Nos Barracos da Cidade: a luta das ocupações ‘Cidade Bonita’ e ‘Comunidade Maravilhosinha’ à moradia adequada

Fotos: BLOG DO ANDERSON

Núcleo de Assessoria Jurídica Alternativa da UESB

Em 19 de março de 2017, às 4h da manhã, os primeiros tratores surgiam na ocupação chamada “Comunidade Maravilhosinha”, localizada no Cidade Maravilhosa, loteamento do bairro Zabelê, em Vitória da Conquista – BA. Sem decisão judicial e sem diálogo efetivo com os moradores, a Prefeitura Municipal de Vitória da Conquista (PMVC) autorizou a derrubada de cerca de cem barracos, desalojando diversas famílias, sob alegação de estar a Comunidade Maravilhosinha em uma área de proteção ambiental. Do modo similar, a ocupação “Cidade Bonita” sofreu tentativa de despejo por parte da PMVC, no dia 25 de março. Leia a íntegra.

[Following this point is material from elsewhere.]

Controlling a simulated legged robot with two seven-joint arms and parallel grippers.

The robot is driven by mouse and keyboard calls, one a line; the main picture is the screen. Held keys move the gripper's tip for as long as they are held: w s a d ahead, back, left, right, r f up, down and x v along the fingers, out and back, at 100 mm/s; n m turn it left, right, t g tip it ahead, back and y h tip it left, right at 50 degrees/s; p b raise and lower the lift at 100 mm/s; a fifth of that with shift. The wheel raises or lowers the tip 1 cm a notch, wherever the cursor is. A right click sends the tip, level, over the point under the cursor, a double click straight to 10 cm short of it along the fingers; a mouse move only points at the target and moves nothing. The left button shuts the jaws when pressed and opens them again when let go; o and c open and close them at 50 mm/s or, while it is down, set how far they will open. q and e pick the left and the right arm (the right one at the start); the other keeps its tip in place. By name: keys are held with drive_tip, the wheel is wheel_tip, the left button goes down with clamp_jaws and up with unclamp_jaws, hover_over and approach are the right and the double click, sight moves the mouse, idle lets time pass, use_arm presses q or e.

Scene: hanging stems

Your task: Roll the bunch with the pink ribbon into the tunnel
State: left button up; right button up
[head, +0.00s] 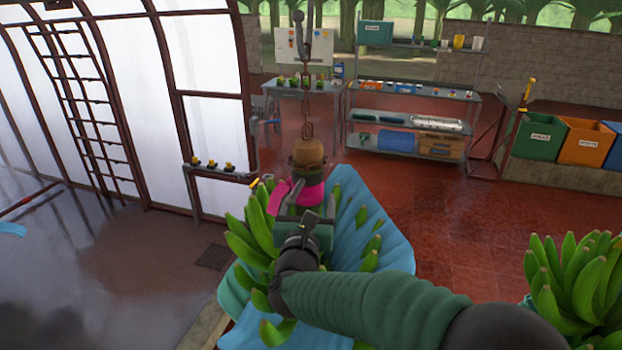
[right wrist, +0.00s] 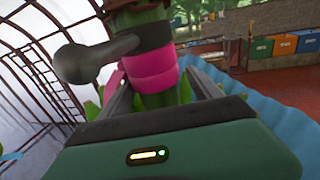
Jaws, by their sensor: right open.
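The bunch (head: 247,240) of green bananas hangs from a chain and hook, partly wrapped in a blue sheet (head: 385,240). Its pink ribbon (head: 310,192) circles the stem just below the brown stem top (head: 308,152); the ribbon's loose end points left. The ribbon also shows in the right wrist view (right wrist: 152,72). My right gripper (head: 303,210) is open at the stem, just below the ribbon. In the right wrist view, its fingers (right wrist: 160,92) stand on either side of the green stem; contact cannot be told. My arm hides part of the bunch. My left gripper is out of view.
The arched tunnel frame with white panels (head: 210,100) stands at the left, with a ladder-like rack (head: 85,115). Another banana bunch (head: 585,275) is at the lower right. Shelves (head: 412,97) and coloured bins (head: 585,142) stand behind. Red floor between is clear.

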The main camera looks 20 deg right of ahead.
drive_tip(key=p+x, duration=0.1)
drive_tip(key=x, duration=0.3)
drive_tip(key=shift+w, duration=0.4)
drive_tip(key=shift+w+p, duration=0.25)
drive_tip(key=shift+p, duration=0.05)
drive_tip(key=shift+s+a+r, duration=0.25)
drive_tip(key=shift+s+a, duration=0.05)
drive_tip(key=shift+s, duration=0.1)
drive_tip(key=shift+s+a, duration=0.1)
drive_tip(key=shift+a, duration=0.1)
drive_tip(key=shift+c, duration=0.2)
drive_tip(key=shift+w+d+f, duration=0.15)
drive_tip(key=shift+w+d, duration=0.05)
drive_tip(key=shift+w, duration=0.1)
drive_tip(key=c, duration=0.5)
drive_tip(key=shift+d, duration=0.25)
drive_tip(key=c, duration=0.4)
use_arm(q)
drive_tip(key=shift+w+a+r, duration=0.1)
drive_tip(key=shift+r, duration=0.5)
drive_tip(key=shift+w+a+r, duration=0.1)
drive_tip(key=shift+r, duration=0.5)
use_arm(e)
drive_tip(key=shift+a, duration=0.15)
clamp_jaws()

A cidade com fundamento no Direito Ambiental e Direito Urbanístico, na medida em que o ordenamento racional do espaço urbano não pode dissociar-se da proteção ambiental. As normas urbanísticas e ambientais mantêm entre si estreito relacionamento com o intuito de garantir a qualidade de vida dos habitantes da cidade diante dos impactos ao meio ambiente e crescimento dos adensamentos urbanos. Compreendida por muitos como o oposto do campo, da natureza e da simplicidade, a cidade necessariamente não se opõe ao meio ambiente, na medida em que o espaço urbano é constituído pelo ambiente construído e pelo ambiente natural. Neste sentido, partindo do princípio de que a cidade pertence a todos os seus habitantes, a primeira dimensão do Direito à Cidade se refere à possibilidade de permanência nos seus espaços, ou seja, a possibilidade de garantir para si uma parcela da cidade.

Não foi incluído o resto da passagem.